This will reduce the dependency tree of `regex` down to a single crate
(`regex-syntax`).

The full set of features one can disable are
[in the "Crate features" section of the documentation](https://docs.rs/regex/*/#crate-features).


### Minimum Rust version policy

This crate's minimum supported `rustc` version is `1.28.0`.
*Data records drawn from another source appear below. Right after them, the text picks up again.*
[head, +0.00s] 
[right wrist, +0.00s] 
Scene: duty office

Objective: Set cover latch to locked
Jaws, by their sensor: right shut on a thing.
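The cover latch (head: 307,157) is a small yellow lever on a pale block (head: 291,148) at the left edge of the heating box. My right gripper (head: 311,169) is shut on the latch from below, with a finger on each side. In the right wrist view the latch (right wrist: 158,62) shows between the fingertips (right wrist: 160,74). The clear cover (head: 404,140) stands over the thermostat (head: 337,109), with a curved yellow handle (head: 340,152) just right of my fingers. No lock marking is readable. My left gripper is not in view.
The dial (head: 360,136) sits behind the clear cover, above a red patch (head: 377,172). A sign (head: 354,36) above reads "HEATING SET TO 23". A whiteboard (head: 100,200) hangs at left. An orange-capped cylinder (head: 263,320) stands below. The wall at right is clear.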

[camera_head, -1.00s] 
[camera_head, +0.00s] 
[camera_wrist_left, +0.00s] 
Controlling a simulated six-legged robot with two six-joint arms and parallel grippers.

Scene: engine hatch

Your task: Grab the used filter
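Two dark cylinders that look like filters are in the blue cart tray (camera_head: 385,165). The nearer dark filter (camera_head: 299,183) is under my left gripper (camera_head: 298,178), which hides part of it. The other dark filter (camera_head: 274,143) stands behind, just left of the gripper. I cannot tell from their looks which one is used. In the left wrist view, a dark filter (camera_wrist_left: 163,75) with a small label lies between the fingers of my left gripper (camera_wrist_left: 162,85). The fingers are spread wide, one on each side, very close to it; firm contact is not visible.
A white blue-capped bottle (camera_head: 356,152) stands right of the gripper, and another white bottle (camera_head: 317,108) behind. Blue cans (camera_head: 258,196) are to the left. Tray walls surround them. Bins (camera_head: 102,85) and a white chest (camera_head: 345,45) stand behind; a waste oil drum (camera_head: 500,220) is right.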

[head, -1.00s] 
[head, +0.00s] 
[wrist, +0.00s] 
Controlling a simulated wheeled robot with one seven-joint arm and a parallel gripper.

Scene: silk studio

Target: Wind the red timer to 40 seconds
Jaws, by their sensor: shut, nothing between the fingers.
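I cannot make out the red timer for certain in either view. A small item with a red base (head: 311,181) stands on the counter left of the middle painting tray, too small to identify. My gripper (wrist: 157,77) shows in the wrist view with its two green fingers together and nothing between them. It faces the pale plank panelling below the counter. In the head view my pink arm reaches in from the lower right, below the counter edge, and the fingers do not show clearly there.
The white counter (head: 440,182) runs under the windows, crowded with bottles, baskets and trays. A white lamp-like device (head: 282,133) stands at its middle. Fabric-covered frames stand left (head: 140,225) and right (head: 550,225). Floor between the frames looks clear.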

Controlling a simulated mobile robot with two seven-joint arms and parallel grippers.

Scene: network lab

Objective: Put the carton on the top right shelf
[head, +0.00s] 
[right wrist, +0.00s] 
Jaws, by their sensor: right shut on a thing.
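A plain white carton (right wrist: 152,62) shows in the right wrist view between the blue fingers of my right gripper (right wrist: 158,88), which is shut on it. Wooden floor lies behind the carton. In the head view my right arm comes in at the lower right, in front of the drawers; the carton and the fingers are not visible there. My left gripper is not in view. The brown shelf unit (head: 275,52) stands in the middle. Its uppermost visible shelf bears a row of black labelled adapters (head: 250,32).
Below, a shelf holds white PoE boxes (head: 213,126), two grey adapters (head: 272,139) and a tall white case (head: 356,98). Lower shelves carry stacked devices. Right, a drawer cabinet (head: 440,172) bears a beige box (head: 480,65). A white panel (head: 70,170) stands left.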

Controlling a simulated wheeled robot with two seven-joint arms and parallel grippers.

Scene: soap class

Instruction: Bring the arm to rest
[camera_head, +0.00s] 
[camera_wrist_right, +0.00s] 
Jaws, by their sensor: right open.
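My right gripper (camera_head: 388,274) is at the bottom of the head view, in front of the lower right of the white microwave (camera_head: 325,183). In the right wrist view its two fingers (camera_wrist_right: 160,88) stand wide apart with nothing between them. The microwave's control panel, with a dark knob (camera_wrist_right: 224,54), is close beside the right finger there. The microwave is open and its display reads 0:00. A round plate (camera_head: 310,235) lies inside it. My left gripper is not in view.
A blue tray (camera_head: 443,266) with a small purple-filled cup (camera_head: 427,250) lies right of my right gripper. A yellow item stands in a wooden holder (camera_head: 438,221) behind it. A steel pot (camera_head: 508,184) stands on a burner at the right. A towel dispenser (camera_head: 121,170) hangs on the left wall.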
The current **tentative** policy is that the minimum Rust version required
to use this crate can be increased in minor version updates. For example, if
regex 1.0 requires Rust 1.20.0, then regex 1.0.z for all values of `z` will
also require Rust 1.20.0 or newer. However, regex 1.y for `y > 0` may require a
newer minimum version of Rust.

In general, this crate will be conservative with respect to the minimum
supported version of Rust.


### License

This project is licensed under either of

 * Apache License, Version 2.0, ([LICENSE-APACHE](LICENSE-APACHE) or
   http://www.apache.org/licenses/LICENSE-2.0)
 * MIT license ([LICENSE-MIT](LICENSE-MIT) or
   http://opensource.org/licenses/MIT)

at your option.

The data in `regex-syntax/src/unicode_tables/` is licensed under the Unicode
License Agreement
([LICENSE-UNICODE](http://www.unicode.org/copyright.html#License)).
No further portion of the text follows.